The Bank was granted an equitable charge against the Property for the GBP 875,000 advanced in the purchase and sought possession and an order for sale.

Analysis

The default position has been that a lender’s security will be invalid where the mortgage deed or other security document is incorrectly executed, leading to a claim against the lender’s solicitor due to its failure to secure a valid legal charge.

Menelaou has provided some clarity on the question as to whether a lender can seek a proprietary remedy for unjust enrichment, which to date has been the subject of some academic debate. The case confirms the previous position that subrogation of the vendor’s lien is the correct remedy in cases where a purchaser can be identified as having been unjustly enriched due to the failure to provide their lender with effective security. The principle will also extend to indirect recipients such as M with whom the lender has no direct contract. 

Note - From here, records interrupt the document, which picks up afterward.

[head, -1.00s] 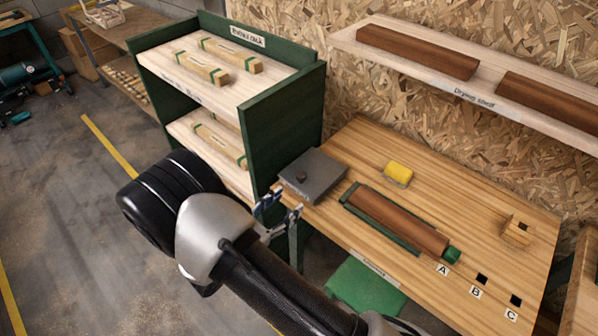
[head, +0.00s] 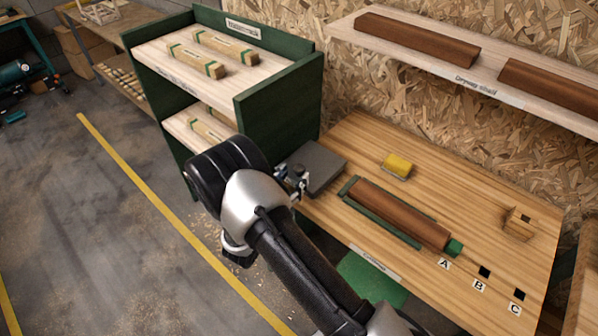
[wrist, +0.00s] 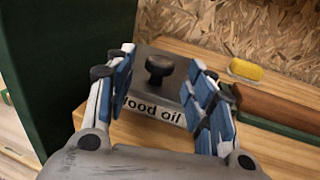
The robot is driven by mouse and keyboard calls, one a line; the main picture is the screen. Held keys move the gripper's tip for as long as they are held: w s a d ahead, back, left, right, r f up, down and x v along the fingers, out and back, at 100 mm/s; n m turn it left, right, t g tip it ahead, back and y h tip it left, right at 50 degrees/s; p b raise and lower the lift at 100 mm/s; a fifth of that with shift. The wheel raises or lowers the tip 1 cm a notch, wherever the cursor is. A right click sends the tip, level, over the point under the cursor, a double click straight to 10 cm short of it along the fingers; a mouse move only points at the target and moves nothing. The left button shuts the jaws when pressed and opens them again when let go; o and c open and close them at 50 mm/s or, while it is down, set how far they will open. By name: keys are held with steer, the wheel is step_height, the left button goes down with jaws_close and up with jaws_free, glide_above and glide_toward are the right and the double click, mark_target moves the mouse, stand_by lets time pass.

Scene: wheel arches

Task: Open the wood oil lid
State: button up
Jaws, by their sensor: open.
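The wood oil box is a grey container with a flat grey lid (head: 318,166) at the left end of the bench. In the wrist view the lid (wrist: 183,82) carries a round dark knob (wrist: 159,68), and its front label (wrist: 155,108) reads "Wood oil", partly covered by a finger. My gripper (wrist: 162,92) is open, with its blue-padded fingers on either side of the knob in the picture. They do not appear to touch it. In the head view my gripper (head: 290,183) is at the box's near left edge, and my arm hides part of the box.
The green rack (head: 285,112) stands close on the left. A yellow sponge (head: 397,165) lies behind a brown wooden piece in a green holder (head: 385,224). Holes marked A, B and C are at the right. The bench (head: 455,190) is clear between them.

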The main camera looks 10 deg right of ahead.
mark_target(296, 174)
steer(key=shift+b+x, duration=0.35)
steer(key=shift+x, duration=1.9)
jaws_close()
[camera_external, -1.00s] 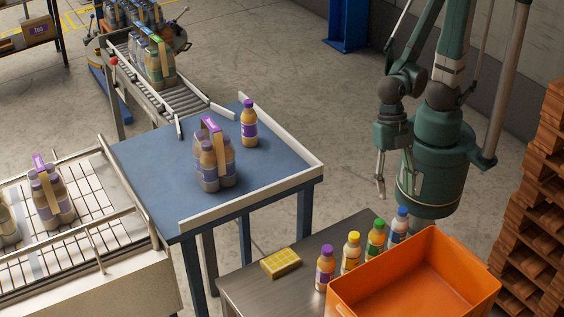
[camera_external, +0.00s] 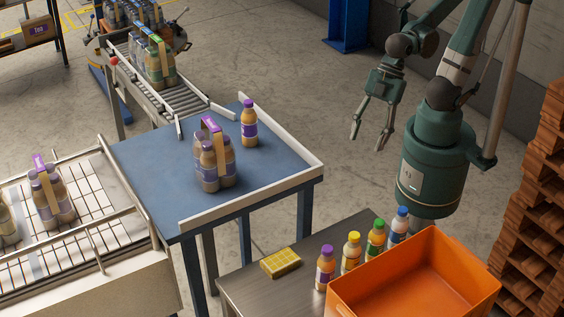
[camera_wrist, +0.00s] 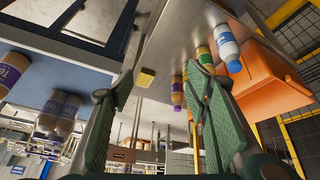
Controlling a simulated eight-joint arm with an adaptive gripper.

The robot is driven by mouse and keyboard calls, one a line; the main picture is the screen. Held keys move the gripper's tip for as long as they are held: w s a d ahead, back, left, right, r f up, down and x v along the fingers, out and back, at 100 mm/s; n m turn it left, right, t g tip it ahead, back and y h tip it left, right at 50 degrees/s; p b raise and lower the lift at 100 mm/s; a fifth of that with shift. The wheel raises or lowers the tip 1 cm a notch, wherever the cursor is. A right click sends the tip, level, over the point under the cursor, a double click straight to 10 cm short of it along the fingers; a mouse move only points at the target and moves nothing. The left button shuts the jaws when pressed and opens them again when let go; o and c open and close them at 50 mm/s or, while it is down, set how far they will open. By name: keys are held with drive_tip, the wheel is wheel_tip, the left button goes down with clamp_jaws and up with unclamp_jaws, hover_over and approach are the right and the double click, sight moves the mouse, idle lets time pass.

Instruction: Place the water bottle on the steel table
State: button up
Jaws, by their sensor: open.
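The water bottle (camera_external: 397,228), with a blue cap and a white and blue label, stands upright at the far right end of a row of bottles on the steel table (camera_external: 240,292). It also shows in the wrist view (camera_wrist: 229,50), next to the orange crate. My gripper (camera_external: 368,142) is open and empty, its two fingers spread and pointing down. It is in the air beyond the steel table, apart from the bottle. In the wrist view both green fingers (camera_wrist: 163,95) show with nothing between them.
Bottles with green, yellow and purple caps stand beside the water bottle. An orange crate (camera_external: 415,278) and a yellow sponge-like block (camera_external: 280,263) share the steel table. A blue table (camera_external: 160,180) holds a bottle pack and a single purple-capped bottle. Wooden pallets (camera_external: 535,190) rise at right.

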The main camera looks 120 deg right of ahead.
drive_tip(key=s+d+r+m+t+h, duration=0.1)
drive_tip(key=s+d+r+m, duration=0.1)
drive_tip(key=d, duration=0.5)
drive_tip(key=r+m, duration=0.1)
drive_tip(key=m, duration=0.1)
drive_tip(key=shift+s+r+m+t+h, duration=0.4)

In Menelaou the solicitors involved had accepted liability and indemnified the Bank for any losses, which were significantly reduced by the Supreme Court’s decision. The correct measure of loss against the Bank’s solicitors would have been the lost value of the charge due to the defective security documents. In effect the bank achieved the security the solicitors had failed to provide, almost completely mitigating their loss (save for irrecoverable fees in this case).

In his judgment, at para 76, Lord Neurberger also noted that there was the possibility the solicitors could have been subrogated to the Bank’s claim had the Bank relied on the solicitors’ indemnity to recoup their losses.

Conclusion

While lenders’ solicitors should continue to take every precaution to ensure security documents are properly executed, Menelaou provides some comfort that mistakes may be rectifiable where a subrogated claim is possible.

In such circumstances lenders can achieve significant mitigation of otherwise potentially valuable claims, offering solicitors the option to indemnify such claims when negligence is likely to have occurred, minimising their own exposure in remedying the defect by way of the subrogated claim.